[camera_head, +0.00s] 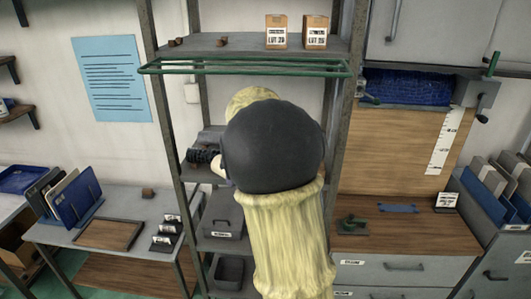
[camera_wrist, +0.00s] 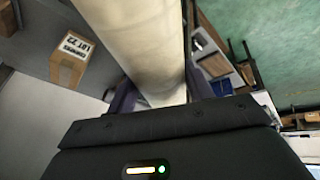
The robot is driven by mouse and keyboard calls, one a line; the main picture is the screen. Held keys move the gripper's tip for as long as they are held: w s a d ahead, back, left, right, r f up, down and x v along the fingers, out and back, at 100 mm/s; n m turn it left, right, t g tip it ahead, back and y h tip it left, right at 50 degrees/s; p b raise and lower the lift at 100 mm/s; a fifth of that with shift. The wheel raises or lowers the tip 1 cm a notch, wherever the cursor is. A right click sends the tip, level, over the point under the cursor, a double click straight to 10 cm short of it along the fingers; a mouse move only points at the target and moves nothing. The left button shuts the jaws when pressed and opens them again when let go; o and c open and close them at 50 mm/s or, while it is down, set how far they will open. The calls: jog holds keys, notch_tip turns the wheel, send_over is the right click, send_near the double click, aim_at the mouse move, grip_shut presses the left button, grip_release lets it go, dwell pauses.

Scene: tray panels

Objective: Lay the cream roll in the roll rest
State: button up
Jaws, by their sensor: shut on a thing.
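The cream roll (camera_wrist: 145,45) fills the upper middle of the wrist view as a long pale cylinder running away from the camera. My gripper (camera_wrist: 155,98) is shut on its near end, with a dark finger on each side.
Two labelled boxes (camera_head: 290,32) stand on the upper shelf (camera_head: 205,45); a labelled box (camera_wrist: 68,68) also shows in the wrist view. A blue roll (camera_head: 410,88) hangs at right above a wooden panel. Left is a table with a tray (camera_head: 110,233) and blue panels (camera_head: 75,197).

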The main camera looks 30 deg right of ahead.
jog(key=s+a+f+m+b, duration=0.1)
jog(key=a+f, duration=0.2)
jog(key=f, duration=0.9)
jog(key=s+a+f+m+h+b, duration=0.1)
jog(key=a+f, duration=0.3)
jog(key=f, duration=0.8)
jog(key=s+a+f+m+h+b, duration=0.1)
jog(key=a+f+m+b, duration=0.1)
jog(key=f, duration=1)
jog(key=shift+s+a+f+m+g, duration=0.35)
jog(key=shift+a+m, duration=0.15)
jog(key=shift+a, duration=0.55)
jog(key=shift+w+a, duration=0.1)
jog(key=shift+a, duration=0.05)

◆ EXERCISE DESCRIPTION
From start to finish, output the listing exactly, but omit its pictures.

◆ IN RESPONSE
[camera_head, +0.00s] 
[camera_wrist, +0.00s] 
The robot is driven by mouse and keyboard calls, one a line; the main picture is the screen. Held keys move the gripper's tip for as long as they are held: w s a d ahead, back, left, right, r f up, down and x v along the fingers, out and back, at 100 mm/s; n m turn it left, right, t g tip it ahead, back and y h tip it left, right at 50 degrees/s; p b raise and lower the lift at 100 mm/s; a fifth of that with shift. The wheel raises or lowers the tip 1 cm a notch, wherever the cursor is. A right click sends the tip, level, over the point under the cursor, a double click straight to 10 cm short of it along the fingers; a mouse move only points at the target and moves nothing. The left button shuts the jaws when pressed and opens them again when let go; o and c open and close them at 50 mm/s or, while it is down, set how far they will open. The calls: jog holds keys, notch_tip turns the wheel, send_over is the right click, send_near the double click, aim_at the mouse move, grip_shut presses the left button, grip_release lets it go, dwell pauses.

Scene: tray panels

Objective: Lay the cream roll in the roll rest
State: button up
Jaws, by their sensor: shut on a thing.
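The cream roll (camera_wrist: 145,45) fills the upper middle of the wrist view as a long pale cylinder running away from the camera. My gripper (camera_wrist: 155,98) is shut on its near end, with a dark finger on each side.
Two labelled boxes (camera_head: 290,32) stand on the upper shelf (camera_head: 205,45); a labelled box (camera_wrist: 68,68) also shows in the wrist view. A blue roll (camera_head: 410,88) hangs at right above a wooden panel. Left is a table with a tray (camera_head: 110,233) and blue panels (camera_head: 75,197).

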The main camera looks 30 deg right of ahead.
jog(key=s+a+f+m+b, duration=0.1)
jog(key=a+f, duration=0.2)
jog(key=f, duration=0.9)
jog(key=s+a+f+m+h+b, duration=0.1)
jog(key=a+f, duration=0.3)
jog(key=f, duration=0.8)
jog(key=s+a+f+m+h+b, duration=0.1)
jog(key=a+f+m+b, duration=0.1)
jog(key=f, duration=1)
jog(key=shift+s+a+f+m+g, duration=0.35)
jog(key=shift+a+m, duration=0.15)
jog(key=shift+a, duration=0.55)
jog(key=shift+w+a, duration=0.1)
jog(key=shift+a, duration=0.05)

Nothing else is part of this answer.